Home-page: https://github.com/jinhangjiang/morethansentiments
Author: Jinhang Jiang, Karthik Srinivasan
Author-email: jinhang@asu.edu
License: UNKNOWN
Keywords: Text Mining,Data Science,Natural Language Processing,Accounting
Platform: UNKNOWN
Classifier: Development Status :: 4 - Beta
Classifier: Programming Language :: Python :: 3
Classifier: Programming Language :: Python :: 3.6
Classifier: Programming Language :: Python :: 3.7
Classifier: Programming Language :: Python :: 3.8
Classifier: Programming Language :: Python :: 3.9
Classifier: License :: OSI Approved :: BSD License
Classifier: Intended Audience :: Developers
Classifier: Intended Audience :: Other Audience
Classifier: Intended Audience :: Science/Research
Classifier: Intended Audience :: Education
Classifier: Topic :: Text Processing
Classifier: Operating System :: Microsoft :: Windows
Classifier: Operating System :: OS Independent
Description-Content-Type: text/markdown
Requires-Dist: tqdm (>=4.59.0)
Requires-Dist: spacy (>=3.3.0)
Requires-Dist: pandas (>=1.2.4)
Requires-Dist: nltk (>=3.6.1)

[![License](https://img.shields.io/badge/License-BSD_3--Clause-green.svg)](https://opensource.org/licenses/BSD-3-Clause)
[![PyPI](https://img.shields.io/pypi/v/morethansentiments)](https://pypi.org/project/morethansentiments/)
[![Code Ocean](https://codeocean.com/codeocean-assets/badge/open-in-code-ocean.svg)](https://codeocean.com/capsule/7670045/tree)
[![Downloads](https://pepy.tech/badge/morethansentiments)](https://pepy.tech/project/morethansentiments)

# MoreThanSentiments
Besides sentiment scores, this Python package offers various ways of quantifying text corpus based on multiple works of literature. Currently, we support the calculation of the following measures:

-   Boilerplate (Lang and Stice-Lawrence, 2015)
-   Redundancy (Cazier and Pfeiffer, 2015)
-   Specificity (Hope et al., 2016)
-   Relative_prevalence (Blankespoor, 2016)
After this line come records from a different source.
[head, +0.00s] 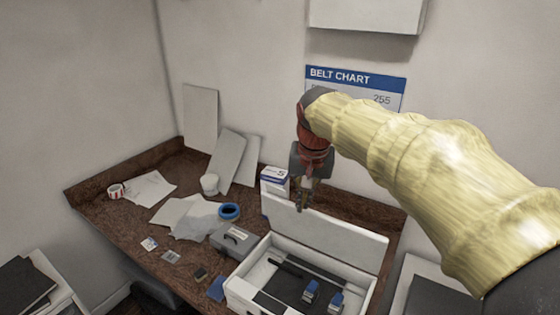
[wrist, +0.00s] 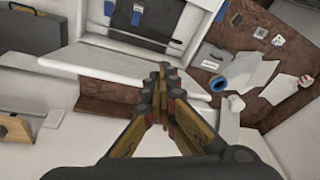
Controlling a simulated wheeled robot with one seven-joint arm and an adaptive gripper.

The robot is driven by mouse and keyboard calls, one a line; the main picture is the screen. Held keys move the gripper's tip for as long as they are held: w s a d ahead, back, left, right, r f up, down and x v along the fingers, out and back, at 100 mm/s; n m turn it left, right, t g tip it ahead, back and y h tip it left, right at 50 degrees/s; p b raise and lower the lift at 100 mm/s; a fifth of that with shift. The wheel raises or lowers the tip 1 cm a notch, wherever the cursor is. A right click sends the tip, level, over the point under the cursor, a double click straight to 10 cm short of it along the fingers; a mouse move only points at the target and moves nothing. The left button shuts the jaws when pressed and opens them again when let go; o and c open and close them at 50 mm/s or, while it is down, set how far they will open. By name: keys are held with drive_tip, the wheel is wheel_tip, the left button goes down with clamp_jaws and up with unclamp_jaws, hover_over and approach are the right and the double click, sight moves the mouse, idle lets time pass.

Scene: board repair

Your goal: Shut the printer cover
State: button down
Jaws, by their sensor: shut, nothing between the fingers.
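The printer (head: 238,297) is a white box at the front of the brown desk, with blue parts and a dark interior showing. Its white cover (head: 335,236) is open and stands raised along the back side. In the wrist view the cover (wrist: 95,62) appears as a long pale slab, with the open printer interior (wrist: 160,35) beyond it. My gripper (head: 303,207) is shut and empty, pointing down at the cover's upper edge, towards its left part. In the wrist view the fingertips (wrist: 163,70) overlap the cover's edge; I cannot tell whether they touch it.
A white and blue box (head: 275,181) stands just left of my gripper. A grey case (head: 231,238), blue tape roll (head: 229,211) and papers (head: 190,216) lie left on the desk. A belt chart (head: 352,84) hangs on the wall behind my arm.

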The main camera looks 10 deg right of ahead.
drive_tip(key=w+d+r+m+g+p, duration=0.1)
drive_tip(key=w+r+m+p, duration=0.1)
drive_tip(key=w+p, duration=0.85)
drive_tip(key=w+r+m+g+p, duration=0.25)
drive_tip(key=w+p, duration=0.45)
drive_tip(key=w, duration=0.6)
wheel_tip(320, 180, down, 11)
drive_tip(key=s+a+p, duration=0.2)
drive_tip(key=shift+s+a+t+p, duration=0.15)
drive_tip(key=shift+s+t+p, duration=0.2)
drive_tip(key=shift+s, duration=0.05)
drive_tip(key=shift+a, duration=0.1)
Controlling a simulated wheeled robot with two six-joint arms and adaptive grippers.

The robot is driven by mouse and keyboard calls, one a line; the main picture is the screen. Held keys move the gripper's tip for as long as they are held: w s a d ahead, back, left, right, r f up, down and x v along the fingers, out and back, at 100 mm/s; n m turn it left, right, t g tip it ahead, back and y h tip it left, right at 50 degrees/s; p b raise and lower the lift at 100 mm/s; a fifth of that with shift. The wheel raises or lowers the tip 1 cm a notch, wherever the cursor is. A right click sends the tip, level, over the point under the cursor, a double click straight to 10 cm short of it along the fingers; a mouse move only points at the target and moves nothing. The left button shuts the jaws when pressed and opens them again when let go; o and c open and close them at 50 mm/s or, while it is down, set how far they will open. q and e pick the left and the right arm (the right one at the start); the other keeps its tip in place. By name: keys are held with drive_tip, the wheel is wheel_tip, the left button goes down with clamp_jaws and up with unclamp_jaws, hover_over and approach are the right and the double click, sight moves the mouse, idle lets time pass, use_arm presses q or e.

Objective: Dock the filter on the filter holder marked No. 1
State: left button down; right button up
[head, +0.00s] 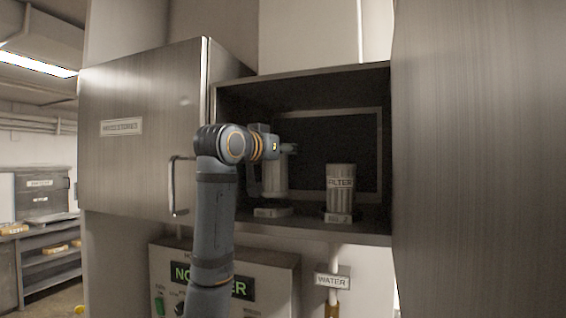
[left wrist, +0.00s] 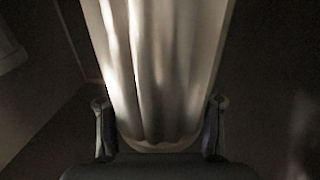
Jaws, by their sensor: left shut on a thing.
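My left gripper (head: 289,148) is inside the open cabinet and shut on a pale cylindrical filter (head: 274,180). In the left wrist view the filter (left wrist: 160,70) fills the middle, with a finger of the gripper (left wrist: 160,128) on each side. The held filter looks upright, directly above or on the left filter holder (head: 272,212); I cannot tell whether they touch. My arm hides part of it. A second filter (head: 341,178), labelled FILTER, stands upright on the right holder (head: 339,217). The small holder labels are too small to read. My right gripper is not in view.
The metal cabinet (head: 300,83) has its door (head: 140,150) open to the left, with a handle (head: 178,185) near my arm. A tall metal panel (head: 480,160) closes off the right. Below are a control box (head: 270,265) and a WATER sign (head: 332,281).

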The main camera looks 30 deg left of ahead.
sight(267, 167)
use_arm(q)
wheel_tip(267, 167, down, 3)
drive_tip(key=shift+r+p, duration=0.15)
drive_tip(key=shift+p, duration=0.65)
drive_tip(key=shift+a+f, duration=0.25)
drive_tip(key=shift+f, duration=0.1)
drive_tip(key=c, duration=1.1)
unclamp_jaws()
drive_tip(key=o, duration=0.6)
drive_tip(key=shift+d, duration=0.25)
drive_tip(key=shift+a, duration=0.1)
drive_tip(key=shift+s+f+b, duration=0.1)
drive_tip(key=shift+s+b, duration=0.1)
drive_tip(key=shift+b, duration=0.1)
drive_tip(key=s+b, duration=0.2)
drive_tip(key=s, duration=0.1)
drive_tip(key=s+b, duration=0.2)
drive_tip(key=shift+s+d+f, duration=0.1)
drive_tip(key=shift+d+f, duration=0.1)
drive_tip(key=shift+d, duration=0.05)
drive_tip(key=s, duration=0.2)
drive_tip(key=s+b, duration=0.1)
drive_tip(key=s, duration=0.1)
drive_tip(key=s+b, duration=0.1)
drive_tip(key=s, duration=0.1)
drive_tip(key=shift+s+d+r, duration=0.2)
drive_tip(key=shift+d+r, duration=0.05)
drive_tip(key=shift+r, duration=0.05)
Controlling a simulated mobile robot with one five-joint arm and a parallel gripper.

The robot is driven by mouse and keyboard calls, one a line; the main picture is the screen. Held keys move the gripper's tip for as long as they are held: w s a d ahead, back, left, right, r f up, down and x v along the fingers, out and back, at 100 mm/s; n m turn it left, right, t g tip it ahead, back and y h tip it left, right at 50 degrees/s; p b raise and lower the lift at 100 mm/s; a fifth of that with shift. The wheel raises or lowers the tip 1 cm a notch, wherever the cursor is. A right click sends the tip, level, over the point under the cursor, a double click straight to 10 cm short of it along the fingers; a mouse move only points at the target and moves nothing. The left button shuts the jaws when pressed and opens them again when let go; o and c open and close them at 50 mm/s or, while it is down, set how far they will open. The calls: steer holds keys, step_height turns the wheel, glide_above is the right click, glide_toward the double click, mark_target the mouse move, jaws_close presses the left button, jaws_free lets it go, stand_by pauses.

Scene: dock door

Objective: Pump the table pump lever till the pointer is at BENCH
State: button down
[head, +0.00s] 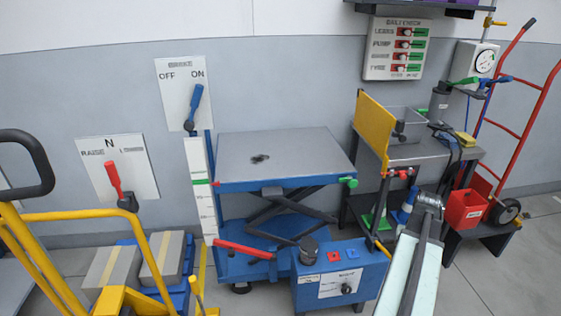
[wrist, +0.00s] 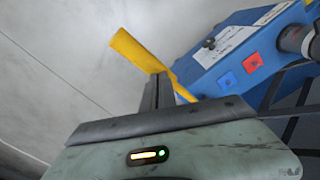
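The blue pump box (head: 312,292) stands on the floor before the blue lift table (head: 290,150). A yellow lever (head: 379,246) sticks out at its right side; the lever (wrist: 140,52) is large in the wrist view. My gripper (wrist: 160,80) has its dark fingers close together, with the lever at their tips; it looks shut on the lever. In the head view my pale arm hides the gripper. The white scale (head: 201,215) stands left of the table. A small red pointer (head: 215,183) sits about level with its green band (head: 198,182). The scale's labels are too small to read.
A red handle (head: 243,249) lies left of the box. The box also has red and blue buttons (head: 342,255). A grey workbench (head: 425,150) with a yellow panel (head: 374,128) stands right of the table. A yellow cart (head: 75,215) is at left.

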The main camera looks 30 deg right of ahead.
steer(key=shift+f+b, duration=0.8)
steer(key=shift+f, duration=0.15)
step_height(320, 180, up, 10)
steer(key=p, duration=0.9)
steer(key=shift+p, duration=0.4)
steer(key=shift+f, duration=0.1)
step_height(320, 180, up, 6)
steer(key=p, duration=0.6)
A medium blog is here: [MoreThanSentiments: A Python Library for Text Quantification](https://towardsdatascience.com/morethansentiments-a-python-library-for-text-quantification-e57ff9d51cd5)

## Citation

If this package was helpful in your work, feel free to cite it as

- Jiang, Jinhang, and Karthik Srinivasan. "MoreThanSentiments: A text analysis package." Software Impacts 15 (2023): 100456. https://doi.org/10.1016/J.SIMPA.2022.100456

## Installation

The easiest way to install the toolbox is via pip (pip3 in some
distributions):

    pip install MoreThanSentiments


## Usage

#### Import the Package

    import MoreThanSentiments as mts

#### Read data from txt files

    my_dir_path = "D:/YourDataFolder"
    df = mts.read_txt_files(PATH = my_dir_path)

#### Sentence Token

    df['sent_tok'] = df.text.apply(mts.sent_tok)

#### Clean Data

If you want to clean on the sentence level:

    df['cleaned_data'] = pd.Series()    
    for i in range(len(df['sent_tok'])):
        df['cleaned_data'][i] = [mts.clean_data(x,\
                                                lower = True,\
                                                punctuations = True,\
                                                number = False,\
                                                unicode = True,\
                                                stop_words = False) for x in df['sent_tok'][i]] 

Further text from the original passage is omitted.